黒パイプ+夏の大△はあまり楽しめなかった。桜台poolはステージに段差がないうえに、客の頭上にPAフロアがあるので体感としては三列目より後ろにいるとほぼステージが見えない。黒パイプは「dEnOISE」で観たことあるのでその姿を追わないでもなんとなくやってることはわかるんだけど、せっかくダンサー乱入~エアロビレッスン~乱痴気騒ぎっていう面白いくだりがあるのにそれが全く見えないというのは単純に辛い。
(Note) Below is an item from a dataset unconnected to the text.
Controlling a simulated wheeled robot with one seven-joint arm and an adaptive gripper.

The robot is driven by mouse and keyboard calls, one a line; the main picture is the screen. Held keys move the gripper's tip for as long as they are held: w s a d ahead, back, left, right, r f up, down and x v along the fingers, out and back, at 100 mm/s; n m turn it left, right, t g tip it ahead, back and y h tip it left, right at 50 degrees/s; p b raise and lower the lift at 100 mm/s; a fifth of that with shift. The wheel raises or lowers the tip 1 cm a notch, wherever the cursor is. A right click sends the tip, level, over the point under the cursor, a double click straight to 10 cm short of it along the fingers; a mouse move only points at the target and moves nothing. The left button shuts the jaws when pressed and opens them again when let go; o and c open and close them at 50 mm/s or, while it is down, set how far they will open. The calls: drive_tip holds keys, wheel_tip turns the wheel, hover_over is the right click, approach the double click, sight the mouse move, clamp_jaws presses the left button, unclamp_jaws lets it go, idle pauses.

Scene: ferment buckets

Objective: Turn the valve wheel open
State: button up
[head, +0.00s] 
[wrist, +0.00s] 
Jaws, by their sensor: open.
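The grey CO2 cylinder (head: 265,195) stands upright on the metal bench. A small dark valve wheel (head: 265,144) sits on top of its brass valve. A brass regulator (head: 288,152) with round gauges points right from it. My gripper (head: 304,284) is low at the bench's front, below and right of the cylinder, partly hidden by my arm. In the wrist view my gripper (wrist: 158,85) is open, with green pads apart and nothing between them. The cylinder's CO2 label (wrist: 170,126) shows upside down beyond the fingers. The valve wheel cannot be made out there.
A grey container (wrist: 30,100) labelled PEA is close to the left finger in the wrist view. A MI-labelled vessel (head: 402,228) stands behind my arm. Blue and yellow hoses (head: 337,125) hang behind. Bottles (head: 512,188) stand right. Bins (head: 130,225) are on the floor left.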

煙も焚きすぎ。

煙で目がしょぼしょぼになりつつ再び最前に移動。大トリはアジアン・ミーティング・フェスティバルにも参加していたユエン・チーワイとレスリー・ロウのバンドThe Observatoryである。鳴りやまぬ残響ノイズと不穏な歌い方に支配された陰鬱な世界観のなかで、何度も何度も感情がそぎ落とされたリフが打ち鳴らされている。冷たく重たい音の塊で心が蝕まれていくような感覚に陥ってしまった。だからといって絶望しかないのかというとそうとも限らない。徐々に熱を帯びるグルーヴは希望とまでは言えないかもしれないが、痛みを背負ったうえでそれでも立ち上がろうとする意志のようなものは確かに感じた。初めて観た彼らのライブは持ち時間も短くて、その魅力の全てを体感できたとは思えないけれど、自分の心が不思議な揺れ方をしていたような、ちょっと独特な余韻に包まれた。

終演後に物販で某バンドのCDでも買おうかと思っていたんだけど、イヤだなと思うことがあった。説明したところで誰も得をしないので詳細は割愛。ただ関係あるようでないようなことをどさくさに紛れて言うならば、アーティストにはもっと貪欲に自分たちの商品を売ってもらいたい。アピールしてもらいたい。いいライブをした後ならば尚更だ。今日来た客が次回来るとも限らないんだし、ましてや物販に誰もいないとか商機を逸してるとしか思えない。まあ、よくある話なんだけど。イベントが全体的にとても楽しかっただけに最後の最後でモヤっとしてしまったのが残念である。